Atlas archiving

Hello everyone, our team currently uses atlas as main db and we have a lot of useless data. I am considering a different options and have some questions:

  1. Do I understand correctly that using the online archive approach will be cheaper than the approach where we move useless data to a cold cluster?
  2. We already have a huge amount of useless data, would it be better if we run some process that archives it first and then set up an scheduled online archive?
  3. Does online archive uses S3 Glacier or does it just use default S3 storage?

Hi @Bohdan_Chystiakov ,

Great questions ! Here are the responses:

  1. Yes, Online Archive is easier and cheaper as archives are fully managed so you don’t need to configure and maintain separate cloud object storage. You can create date-based or custom archival rules that run indefinitely so you don’t have to manually migrate or delete data.

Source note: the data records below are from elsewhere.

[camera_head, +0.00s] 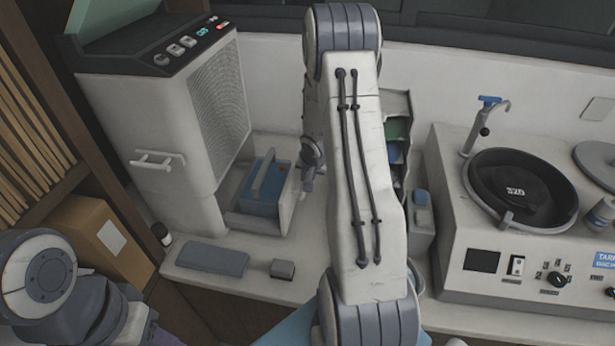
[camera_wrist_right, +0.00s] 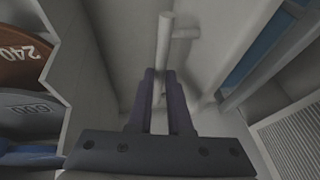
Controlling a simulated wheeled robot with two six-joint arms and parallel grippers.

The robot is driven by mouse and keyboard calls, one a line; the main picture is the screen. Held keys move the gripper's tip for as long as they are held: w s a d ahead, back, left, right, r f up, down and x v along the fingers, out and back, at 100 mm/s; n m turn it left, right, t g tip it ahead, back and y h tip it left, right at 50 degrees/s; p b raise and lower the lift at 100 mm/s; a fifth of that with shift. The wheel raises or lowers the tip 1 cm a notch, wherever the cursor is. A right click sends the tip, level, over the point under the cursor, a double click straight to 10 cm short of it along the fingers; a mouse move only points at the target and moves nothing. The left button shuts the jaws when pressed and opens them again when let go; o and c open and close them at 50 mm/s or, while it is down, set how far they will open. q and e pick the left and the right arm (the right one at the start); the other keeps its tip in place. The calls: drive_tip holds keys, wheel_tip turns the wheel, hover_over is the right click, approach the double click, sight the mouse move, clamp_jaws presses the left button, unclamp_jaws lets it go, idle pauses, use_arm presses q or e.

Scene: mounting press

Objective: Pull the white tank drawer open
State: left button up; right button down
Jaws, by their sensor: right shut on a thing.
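The white tank drawer (camera_head: 286,207) stands out from the low opening in the right side of the white machine (camera_head: 160,120); its blue inside (camera_head: 262,195) shows from above. In the right wrist view its white front (camera_wrist_right: 120,30) carries a white bar handle (camera_wrist_right: 165,38). My right gripper (camera_wrist_right: 160,76) is shut on this handle, its dark fingers on either side of the bar. In the head view my right arm hides the handle and most of the drawer's front. My left arm shows at the lower left; its gripper is outside the picture.
A disc rack (camera_head: 396,135) stands close to the right of my right arm; its numbered discs (camera_wrist_right: 25,55) show in the wrist view. A grey pad (camera_head: 213,259) and small grey block (camera_head: 282,269) lie on the counter's front. A polishing machine (camera_head: 520,265) stands at right.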

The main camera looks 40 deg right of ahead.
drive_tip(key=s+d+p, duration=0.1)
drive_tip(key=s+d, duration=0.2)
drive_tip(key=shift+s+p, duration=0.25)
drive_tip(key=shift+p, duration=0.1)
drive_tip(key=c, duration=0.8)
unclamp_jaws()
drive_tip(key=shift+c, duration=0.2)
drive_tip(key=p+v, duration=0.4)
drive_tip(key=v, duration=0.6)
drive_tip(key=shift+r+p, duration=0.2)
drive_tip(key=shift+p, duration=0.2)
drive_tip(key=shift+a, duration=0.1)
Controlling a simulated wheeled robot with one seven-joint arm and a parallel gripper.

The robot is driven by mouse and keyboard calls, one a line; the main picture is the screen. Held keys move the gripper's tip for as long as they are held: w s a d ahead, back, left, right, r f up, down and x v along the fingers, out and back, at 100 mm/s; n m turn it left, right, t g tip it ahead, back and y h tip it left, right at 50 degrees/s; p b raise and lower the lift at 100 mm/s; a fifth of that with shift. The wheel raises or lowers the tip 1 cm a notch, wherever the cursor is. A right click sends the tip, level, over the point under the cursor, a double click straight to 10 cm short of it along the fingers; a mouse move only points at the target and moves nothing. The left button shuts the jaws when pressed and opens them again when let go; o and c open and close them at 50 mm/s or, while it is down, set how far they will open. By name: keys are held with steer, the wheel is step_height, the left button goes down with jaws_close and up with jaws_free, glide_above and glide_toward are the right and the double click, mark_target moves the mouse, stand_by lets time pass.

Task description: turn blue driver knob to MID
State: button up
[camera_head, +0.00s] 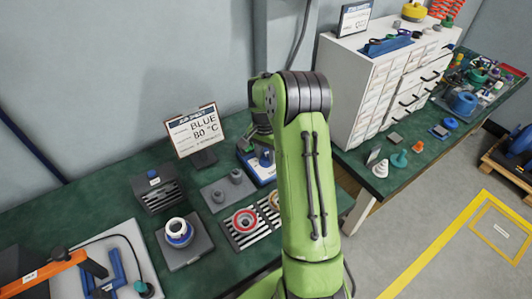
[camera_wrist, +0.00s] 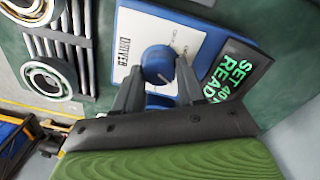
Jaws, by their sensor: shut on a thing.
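The driver (camera_wrist: 128,68) is a blue-edged box with a white face. It carries a round blue knob (camera_wrist: 158,63) with small markings around it, too small to read. My gripper (camera_wrist: 158,75) has one finger on each side of the knob and is shut on it. The knob's pointer direction is hard to tell. A dark display (camera_wrist: 236,72) beside it shows green SET and READ text, with a 40 partly visible. In the head view the driver (camera_head: 259,171) stands on the green bench, and my arm hides part of it.
A card (camera_head: 197,131) behind the driver reads BLUE 60 °C. A grey plate with two pegs (camera_head: 229,189) and striped racks with rings (camera_head: 246,222) are close by. A white drawer cabinet (camera_head: 352,92) stands to the right of my arm.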

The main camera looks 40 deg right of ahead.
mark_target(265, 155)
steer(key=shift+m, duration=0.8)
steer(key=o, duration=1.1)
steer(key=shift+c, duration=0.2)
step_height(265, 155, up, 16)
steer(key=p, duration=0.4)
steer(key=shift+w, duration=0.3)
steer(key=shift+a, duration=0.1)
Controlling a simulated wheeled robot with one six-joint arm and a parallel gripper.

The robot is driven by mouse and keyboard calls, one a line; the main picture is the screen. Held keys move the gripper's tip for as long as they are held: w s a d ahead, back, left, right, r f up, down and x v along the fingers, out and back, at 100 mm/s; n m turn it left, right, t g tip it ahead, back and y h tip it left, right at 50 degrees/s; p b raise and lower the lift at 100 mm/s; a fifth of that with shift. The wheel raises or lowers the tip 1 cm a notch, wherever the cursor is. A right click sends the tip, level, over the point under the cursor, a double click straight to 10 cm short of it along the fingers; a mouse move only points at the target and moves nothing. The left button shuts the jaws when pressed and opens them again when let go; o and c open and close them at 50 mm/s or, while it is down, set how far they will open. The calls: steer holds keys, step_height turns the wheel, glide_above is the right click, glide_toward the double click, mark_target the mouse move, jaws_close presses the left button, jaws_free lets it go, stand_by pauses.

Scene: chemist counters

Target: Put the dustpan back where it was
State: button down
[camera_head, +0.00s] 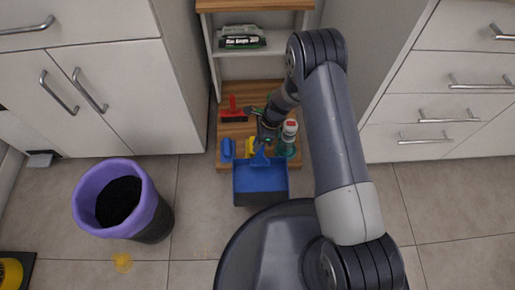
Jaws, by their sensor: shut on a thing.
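The blue dustpan (260,181) hangs in front of the low wooden shelf, its dark open pan towards me and its handle towards the shelf. My gripper (264,144) is shut on the dustpan at its handle end. My fingers and arm hide part of the handle. The wooden shelf board (225,162) lies just behind and under the handle. I cannot tell whether the dustpan touches the board or the floor.
On the board are a red brush (234,114), a small blue item (227,149), a yellow item (250,147) and a bottle (288,138) close right of my gripper. A green-black box (241,37) sits above.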

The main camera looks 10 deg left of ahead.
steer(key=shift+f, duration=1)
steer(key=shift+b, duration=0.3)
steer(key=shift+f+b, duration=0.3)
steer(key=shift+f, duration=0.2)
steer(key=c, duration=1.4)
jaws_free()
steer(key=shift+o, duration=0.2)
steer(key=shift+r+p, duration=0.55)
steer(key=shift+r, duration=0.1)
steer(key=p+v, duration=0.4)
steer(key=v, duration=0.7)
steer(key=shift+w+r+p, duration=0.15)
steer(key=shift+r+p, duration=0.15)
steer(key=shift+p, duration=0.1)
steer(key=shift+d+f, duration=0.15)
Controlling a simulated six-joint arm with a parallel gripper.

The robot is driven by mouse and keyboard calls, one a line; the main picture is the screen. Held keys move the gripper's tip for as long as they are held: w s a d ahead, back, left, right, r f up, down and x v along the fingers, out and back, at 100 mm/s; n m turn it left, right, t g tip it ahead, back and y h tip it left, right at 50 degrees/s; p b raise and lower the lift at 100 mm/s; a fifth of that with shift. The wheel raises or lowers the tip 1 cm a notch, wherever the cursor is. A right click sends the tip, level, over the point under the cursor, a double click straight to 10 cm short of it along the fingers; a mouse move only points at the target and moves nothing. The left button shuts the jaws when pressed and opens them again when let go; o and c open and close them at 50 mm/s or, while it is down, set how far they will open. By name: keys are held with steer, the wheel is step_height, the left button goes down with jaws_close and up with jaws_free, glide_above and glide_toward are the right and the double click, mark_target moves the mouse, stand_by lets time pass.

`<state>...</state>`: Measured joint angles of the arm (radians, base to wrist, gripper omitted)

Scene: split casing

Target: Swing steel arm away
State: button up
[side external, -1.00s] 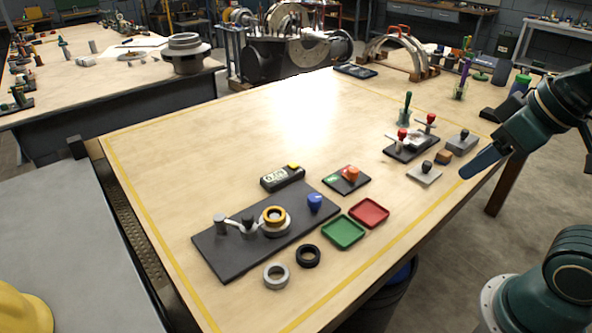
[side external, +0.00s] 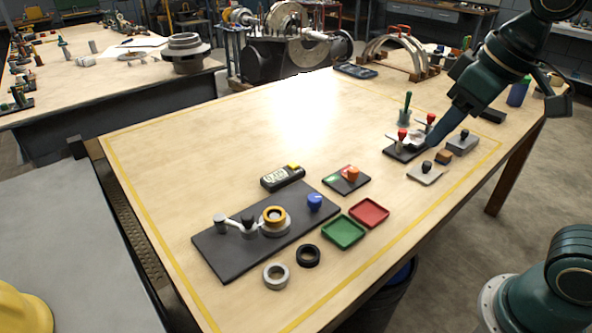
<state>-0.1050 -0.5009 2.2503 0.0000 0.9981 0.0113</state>
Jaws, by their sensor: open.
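The steel arm (side external: 235,226) is on the dark base plate (side external: 222,257) at the left front of the bench. It runs from a grey post (side external: 220,221) past a dark knob (side external: 248,222) toward a round seat with a brass ring (side external: 274,214). Whether its end touches the seat I cannot tell. My gripper (side external: 416,146) is far from it, at the right side of the bench, low by a dark fixture with red-topped clamps (side external: 402,138). The gripper is open; its fingertips are small and partly merge with the fixture, and I see nothing held.
A blue knob (side external: 315,202) is at the plate's right end. A black ring (side external: 308,256) and a grey ring (side external: 276,275) lie in front. Green (side external: 343,232) and red (side external: 369,212) trays stand to the right. A gauge (side external: 283,177) lies behind.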

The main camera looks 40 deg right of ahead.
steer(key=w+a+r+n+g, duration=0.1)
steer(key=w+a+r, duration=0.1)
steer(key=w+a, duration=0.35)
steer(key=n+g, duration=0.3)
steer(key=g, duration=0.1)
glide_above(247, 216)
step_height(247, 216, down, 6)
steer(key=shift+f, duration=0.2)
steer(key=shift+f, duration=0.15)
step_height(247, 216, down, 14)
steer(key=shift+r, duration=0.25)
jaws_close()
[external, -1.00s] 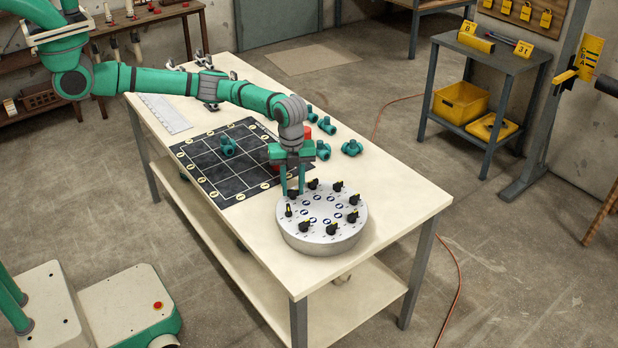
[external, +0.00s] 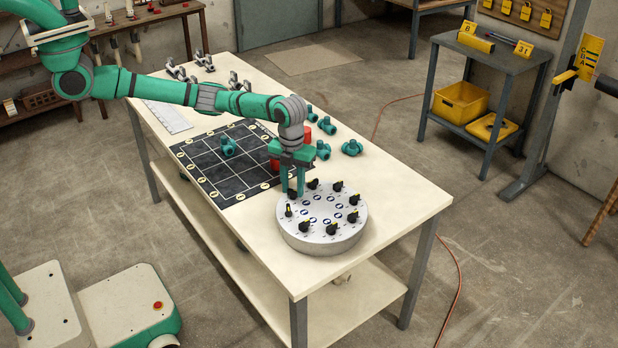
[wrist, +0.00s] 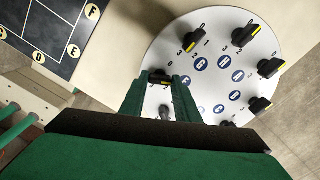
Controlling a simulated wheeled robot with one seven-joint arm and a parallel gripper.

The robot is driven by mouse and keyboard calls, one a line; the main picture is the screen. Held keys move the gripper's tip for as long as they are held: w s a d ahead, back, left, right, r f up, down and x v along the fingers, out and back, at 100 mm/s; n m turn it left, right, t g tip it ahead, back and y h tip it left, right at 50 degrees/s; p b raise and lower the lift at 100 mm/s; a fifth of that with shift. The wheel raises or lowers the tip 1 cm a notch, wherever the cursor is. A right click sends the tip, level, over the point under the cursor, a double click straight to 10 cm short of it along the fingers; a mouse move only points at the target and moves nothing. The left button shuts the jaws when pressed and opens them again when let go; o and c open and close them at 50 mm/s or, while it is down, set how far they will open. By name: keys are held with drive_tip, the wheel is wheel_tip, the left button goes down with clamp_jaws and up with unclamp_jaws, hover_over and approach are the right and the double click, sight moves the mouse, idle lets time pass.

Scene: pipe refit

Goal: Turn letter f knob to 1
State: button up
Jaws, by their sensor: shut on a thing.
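A round silver knob panel (external: 322,243) stands near the front end of the table, with several black, yellow-marked knobs around its top. My gripper (external: 292,194) points down at the panel's back-left edge, its two green fingers closed around one black knob (external: 292,195). In the wrist view my gripper (wrist: 160,82) has a finger on each side of this knob (wrist: 160,74), which is partly hidden. I cannot read which number it points to, nor its letter. The neighbouring knob (wrist: 195,38) stands free.
A black grid mat (external: 230,165) with a teal fitting (external: 228,146) lies behind the panel. Red cylinders (external: 309,132) and teal fittings (external: 352,148) stand by the gripper. The table's right front corner is clear.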

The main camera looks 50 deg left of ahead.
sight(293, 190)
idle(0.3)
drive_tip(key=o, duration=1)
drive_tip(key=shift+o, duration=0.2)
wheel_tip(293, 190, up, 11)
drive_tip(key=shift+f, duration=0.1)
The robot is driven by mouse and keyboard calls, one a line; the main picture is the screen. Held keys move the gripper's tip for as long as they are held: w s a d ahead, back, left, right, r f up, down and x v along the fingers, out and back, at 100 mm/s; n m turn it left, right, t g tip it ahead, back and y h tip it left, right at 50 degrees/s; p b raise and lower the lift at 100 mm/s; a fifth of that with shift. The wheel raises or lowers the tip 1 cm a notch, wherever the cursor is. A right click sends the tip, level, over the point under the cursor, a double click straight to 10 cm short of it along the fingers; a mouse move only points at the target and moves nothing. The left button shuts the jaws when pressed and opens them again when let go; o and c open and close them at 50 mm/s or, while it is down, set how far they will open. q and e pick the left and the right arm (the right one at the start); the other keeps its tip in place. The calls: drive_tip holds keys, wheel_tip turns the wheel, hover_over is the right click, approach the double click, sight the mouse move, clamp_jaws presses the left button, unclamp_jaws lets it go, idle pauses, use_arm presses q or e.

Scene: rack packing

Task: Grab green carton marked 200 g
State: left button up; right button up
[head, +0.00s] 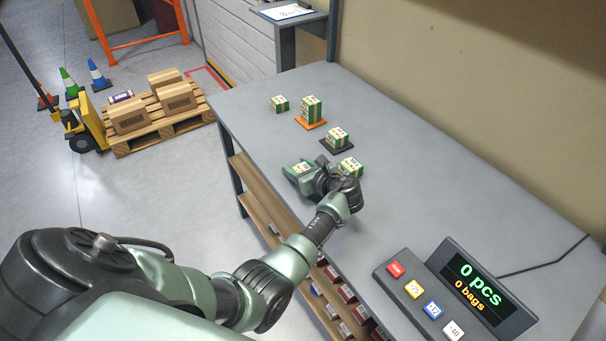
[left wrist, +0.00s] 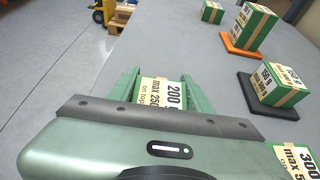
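The green carton marked 200 g (left wrist: 161,93) lies on the table, its cream label facing up, and also shows in the head view (head: 302,168). My left gripper (left wrist: 160,88) is down at the table with one green finger on each side of this carton. I cannot tell whether the fingers press on it or stand just clear. My gripper body hides the carton's near end. A green carton marked 300 g (left wrist: 296,158) stands close to the right of the gripper and also shows in the head view (head: 350,167). My right gripper is not in view.
A carton (head: 336,140) stands on a dark mat (head: 325,149), stacked cartons (head: 311,107) on an orange mat (head: 310,124), and a small carton (head: 280,104) farther back. A button panel (head: 420,290) and display (head: 482,285) stand at the near right. The table (head: 410,185) is clear between.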

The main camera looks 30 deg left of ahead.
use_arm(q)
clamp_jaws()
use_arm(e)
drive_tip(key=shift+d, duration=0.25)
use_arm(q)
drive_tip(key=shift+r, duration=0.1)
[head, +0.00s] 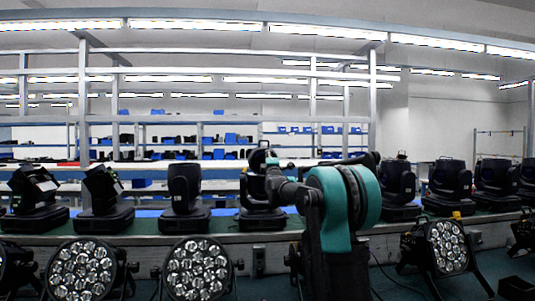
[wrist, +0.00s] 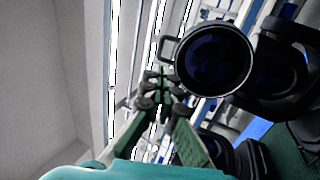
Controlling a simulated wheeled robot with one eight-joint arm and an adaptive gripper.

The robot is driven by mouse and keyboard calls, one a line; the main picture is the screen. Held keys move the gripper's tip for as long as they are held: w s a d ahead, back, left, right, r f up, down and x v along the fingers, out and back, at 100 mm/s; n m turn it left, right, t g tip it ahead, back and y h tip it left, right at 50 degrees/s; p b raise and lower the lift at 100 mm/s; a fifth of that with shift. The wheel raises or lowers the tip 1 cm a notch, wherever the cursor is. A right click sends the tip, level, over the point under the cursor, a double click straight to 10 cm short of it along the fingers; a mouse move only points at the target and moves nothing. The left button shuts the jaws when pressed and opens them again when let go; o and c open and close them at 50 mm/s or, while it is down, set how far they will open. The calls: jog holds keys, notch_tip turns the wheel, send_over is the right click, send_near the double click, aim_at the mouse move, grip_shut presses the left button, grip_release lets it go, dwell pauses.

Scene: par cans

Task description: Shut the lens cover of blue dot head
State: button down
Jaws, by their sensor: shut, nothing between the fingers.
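A moving head with a round, open lens (wrist: 214,60) fills the upper right of the wrist view, its dark blue glass facing the camera. A small square loop (wrist: 168,48) sticks out from the left of the lens rim; I cannot tell whether it belongs to the lens cover. My gripper (wrist: 161,84) is shut and empty, left of and slightly below the lens in the picture; contact cannot be made out. In the head view, a moving head (head: 257,217) stands behind my arm, which partly hides it. No blue dot can be made out on any head.
Several more black moving heads stand along the bench (head: 145,240), including one (head: 184,200) to the left and one (head: 398,190) to the right of my arm. Several par cans (head: 197,268) stand in front. Shelves with blue bins fill the back.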

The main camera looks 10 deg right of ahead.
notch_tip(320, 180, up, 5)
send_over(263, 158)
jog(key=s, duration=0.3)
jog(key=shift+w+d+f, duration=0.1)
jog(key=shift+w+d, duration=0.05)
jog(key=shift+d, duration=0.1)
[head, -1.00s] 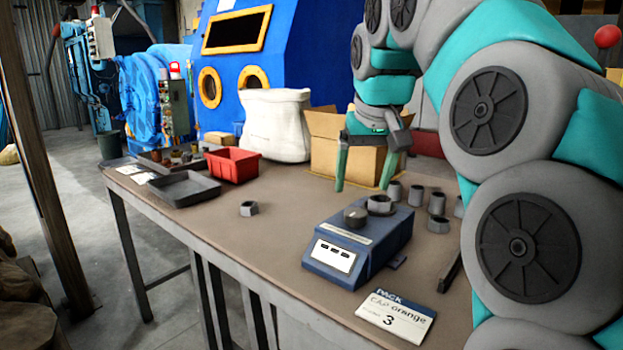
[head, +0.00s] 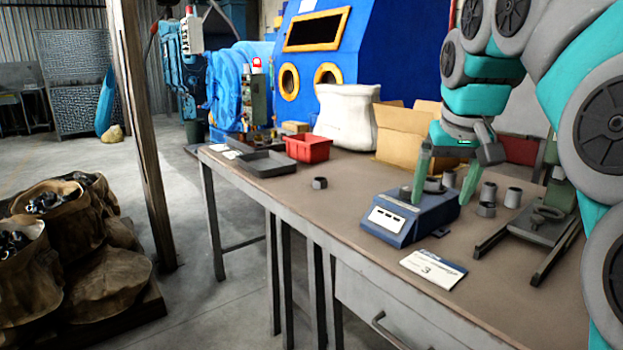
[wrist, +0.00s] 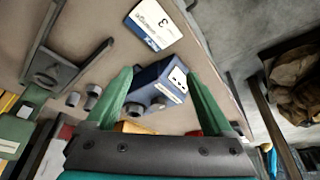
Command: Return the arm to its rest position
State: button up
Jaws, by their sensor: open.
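My grey and teal arm comes in from the right in the head view. My gripper (head: 446,172) has two green fingers spread apart, with nothing between them. It hangs above the workbench (head: 330,213), over or behind the blue scale-like device (head: 408,217). In the wrist view, my gripper (wrist: 160,95) shows its fingers wide apart, with the blue device (wrist: 158,85) showing between them farther off. A grey nut-like ring (head: 433,184) sits on the device, partly hidden by a finger.
Several grey metal parts (head: 513,197) stand right of the device, near a dark stand (head: 537,224). A white card (head: 433,267) lies in front. A red bin (head: 308,147), black tray (head: 267,163), white sack (head: 346,128) and cardboard box (head: 400,135) are farther back. Brown sacks (head: 60,270) stand left on the floor.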

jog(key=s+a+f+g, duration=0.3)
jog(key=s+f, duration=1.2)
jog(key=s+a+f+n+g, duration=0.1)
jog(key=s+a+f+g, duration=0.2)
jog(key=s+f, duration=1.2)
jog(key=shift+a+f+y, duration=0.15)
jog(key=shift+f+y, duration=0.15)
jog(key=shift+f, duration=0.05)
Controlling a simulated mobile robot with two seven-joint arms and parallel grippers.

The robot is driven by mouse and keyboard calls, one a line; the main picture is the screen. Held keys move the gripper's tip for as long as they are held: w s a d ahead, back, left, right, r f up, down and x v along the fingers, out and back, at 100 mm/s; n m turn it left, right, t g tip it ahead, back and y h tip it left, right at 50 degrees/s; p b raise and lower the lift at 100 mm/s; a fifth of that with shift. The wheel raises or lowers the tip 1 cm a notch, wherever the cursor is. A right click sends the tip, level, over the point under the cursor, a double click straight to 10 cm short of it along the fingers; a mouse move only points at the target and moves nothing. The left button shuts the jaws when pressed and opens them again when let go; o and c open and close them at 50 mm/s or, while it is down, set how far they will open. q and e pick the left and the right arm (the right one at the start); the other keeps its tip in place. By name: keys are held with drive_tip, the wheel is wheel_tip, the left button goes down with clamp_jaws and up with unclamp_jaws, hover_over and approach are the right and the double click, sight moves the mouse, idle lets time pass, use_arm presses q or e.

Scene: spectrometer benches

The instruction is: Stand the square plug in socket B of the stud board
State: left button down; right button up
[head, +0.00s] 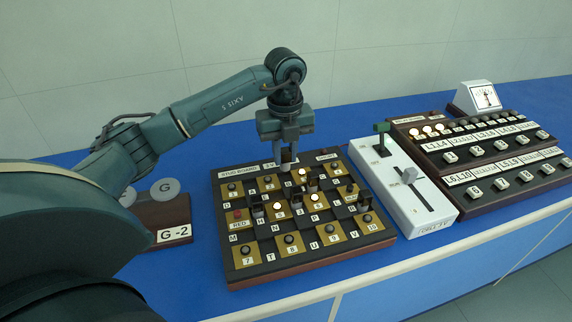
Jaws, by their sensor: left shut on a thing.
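The stud board (310,264) lies on the blue bench, a checkered board of black and gold squares with lettered and numbered labels. My left gripper (288,153) points down over the back row of the board, shut on a small dark brown plug (287,157). The plug looks upright between the fingertips. I cannot tell whether its lower end is in a socket or just above the board. The socket B label is too small or hidden to read behind the gripper. My right gripper is not in view.
Several small upright dark pieces (258,210) stand on the board, among lit studs (315,203). Right of it are a white slider box (425,218), a dark panel of labelled keys (490,195) and a white meter (484,97). A G-2 block (172,215) stands to the left.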

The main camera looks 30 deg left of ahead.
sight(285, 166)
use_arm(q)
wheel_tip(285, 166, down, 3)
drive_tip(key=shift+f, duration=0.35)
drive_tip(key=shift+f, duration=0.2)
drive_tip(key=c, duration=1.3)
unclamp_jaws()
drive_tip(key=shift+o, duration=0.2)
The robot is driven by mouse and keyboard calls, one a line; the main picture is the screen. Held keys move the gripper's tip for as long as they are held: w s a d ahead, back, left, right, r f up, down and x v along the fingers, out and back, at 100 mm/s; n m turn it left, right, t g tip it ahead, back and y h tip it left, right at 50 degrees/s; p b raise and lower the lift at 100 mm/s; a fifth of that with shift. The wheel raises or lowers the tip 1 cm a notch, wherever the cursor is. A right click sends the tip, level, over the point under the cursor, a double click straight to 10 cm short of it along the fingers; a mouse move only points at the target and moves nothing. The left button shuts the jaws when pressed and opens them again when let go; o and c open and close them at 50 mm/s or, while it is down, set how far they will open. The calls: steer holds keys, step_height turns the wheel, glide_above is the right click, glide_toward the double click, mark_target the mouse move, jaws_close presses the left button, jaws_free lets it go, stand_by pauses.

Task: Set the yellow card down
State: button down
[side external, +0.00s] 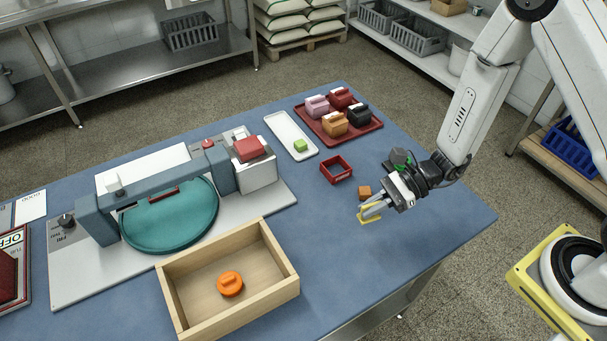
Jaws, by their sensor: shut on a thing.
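My gripper (368,211) is at the right part of the blue table, low over its surface. It is shut on the yellow card (371,219), a small flat yellow piece that shows at and around the fingertips. Part of the card is hidden by the fingers. I cannot tell whether the card touches the table (400,250) or hangs just above it. A small orange-brown block (364,192) lies just behind the fingers.
A small red open frame (336,170) and a dark red tray (370,127) with several coloured blocks lie behind. A wooden box (171,305) with an orange knob (230,284) and the mill's teal round part (170,220) are left. The front right tabletop is clear.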

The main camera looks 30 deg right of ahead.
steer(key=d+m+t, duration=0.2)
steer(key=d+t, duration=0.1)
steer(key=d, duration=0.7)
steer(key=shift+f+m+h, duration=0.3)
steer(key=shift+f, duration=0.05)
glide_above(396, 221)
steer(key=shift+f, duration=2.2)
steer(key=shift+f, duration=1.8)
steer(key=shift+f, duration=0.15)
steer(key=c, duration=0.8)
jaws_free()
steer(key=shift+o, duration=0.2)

In addition, your archives are online and easily accessible alongside your Atlas cluster data.
  2. Great question ! For the first time archival, it is better to run for more time and if you can dedicate exclusive time, it is better to run 24 hours first and then setup scheduled archives. When you are running for the first time someone on your cluster and you might want to archive a massive chunk of data. OA speed limit is 2GB/5 mins, that is around 0.5 TB/day. So, if you have 2 TBs of data to archive, you can let the archive run continuously for 24 hours and it will archive in about 4 days. After the first time archival, your daily archival workloads can be scheduled to run during off peak hours with the “Scheduled archiving” feature.
  3. Online Archive uses the standard S3 storage (not Glacier).